On Total’s projects, Nigerian Content was already a major component before the NOGICD ACT. The Akpo Project, which was sanctioned in 2005 recorded a cumulative Nigerian Content performance of 44%. In 2008, the FID was taken on the Usan Project and by the time the project was completed, the Nigerian Content record had climbed up to 60%.
The point here is that even before Nigerian Content became a matter of law, some in the industry were already on board
POST-NOGICD ACT 2010
On April 22, 2010, the way the business of oil and gas was done in Nigeria changed. That was the day the Nigerian Oil & Gas Industry Content Development Act was signed into law. And the industry, which had already started to embrace the objectives and ideals of Nigerian Content, needed to double its efforts.
The NOGICD Act ushered in an era where in-country value became the focus. With the government now leading the charge with legislation and efficient monitoring through the NCBMB, things began to change more rapidly.

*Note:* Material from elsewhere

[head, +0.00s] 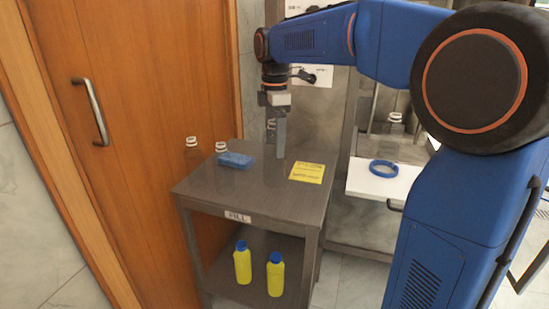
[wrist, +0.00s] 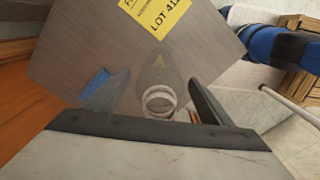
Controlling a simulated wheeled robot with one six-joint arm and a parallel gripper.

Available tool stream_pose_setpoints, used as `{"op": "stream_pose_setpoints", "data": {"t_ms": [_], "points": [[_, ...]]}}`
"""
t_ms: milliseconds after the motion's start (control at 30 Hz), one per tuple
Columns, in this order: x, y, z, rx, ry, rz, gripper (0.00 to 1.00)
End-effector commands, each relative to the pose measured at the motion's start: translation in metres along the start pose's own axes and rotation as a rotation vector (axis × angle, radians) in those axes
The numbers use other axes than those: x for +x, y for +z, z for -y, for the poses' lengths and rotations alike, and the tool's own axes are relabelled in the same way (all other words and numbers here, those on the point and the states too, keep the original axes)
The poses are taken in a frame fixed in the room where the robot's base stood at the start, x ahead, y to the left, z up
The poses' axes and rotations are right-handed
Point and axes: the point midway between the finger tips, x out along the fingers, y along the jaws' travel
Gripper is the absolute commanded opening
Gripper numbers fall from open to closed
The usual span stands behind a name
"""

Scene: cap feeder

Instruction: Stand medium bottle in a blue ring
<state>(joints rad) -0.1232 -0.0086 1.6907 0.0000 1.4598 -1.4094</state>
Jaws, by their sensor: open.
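A clear, uncapped bottle (wrist: 160,100) stands on the grey table between my spread fingers in the wrist view. In the head view this bottle (head: 271,126) is mostly hidden behind my gripper (head: 281,128). My gripper points down, open, with a finger on each side of the bottle; I cannot tell if either touches it. Two more clear bottles (head: 192,143) (head: 221,147) show at the table's left back; which size is medium is unclear. A blue ring (head: 384,168) lies on a white shelf (head: 365,184) to the right.
A blue block (head: 235,160) and a yellow label (head: 307,172) lie on the table (head: 255,197). Two yellow bottles with blue caps (head: 242,263) (head: 275,275) stand on the lower shelf. Another clear bottle (head: 395,124) stands behind the ring. A wooden door (head: 135,130) borders the left.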

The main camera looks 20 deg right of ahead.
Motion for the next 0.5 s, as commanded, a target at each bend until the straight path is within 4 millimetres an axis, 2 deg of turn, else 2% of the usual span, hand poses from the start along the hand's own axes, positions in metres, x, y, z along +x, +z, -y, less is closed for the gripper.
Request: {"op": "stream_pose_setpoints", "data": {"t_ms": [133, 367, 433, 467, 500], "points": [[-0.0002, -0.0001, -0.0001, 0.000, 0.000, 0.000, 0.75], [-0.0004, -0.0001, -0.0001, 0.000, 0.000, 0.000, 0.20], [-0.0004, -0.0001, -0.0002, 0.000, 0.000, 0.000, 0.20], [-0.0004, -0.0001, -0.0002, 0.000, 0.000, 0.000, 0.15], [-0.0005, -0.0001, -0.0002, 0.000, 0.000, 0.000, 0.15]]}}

The underlying philosophy and objectives of Nigerian Content today include a focus on:
In-country competency development,  technology development ,   job creation, revenue retention, research and developmentas well as  industrialisation.
The relationship between the Nigerian Content Monitoring & Development Board (NCDMB) and the Industry is that of partners who understand that their goal is the same: local capacity means more robust bottom lines for the Industry and more value for the country as a whole.
In this context, more Nigerian owned engineering firms as well as construction and fabrication yards became more visible as important players in the industry. Many of them became strengthened to participate in FEED and eventually improved capacity fabrication yards began to compete for major development projects.
I must add though that a lot of oil and gas Companies were sceptical of the final destination of this new found impetus by Nigeria on local content.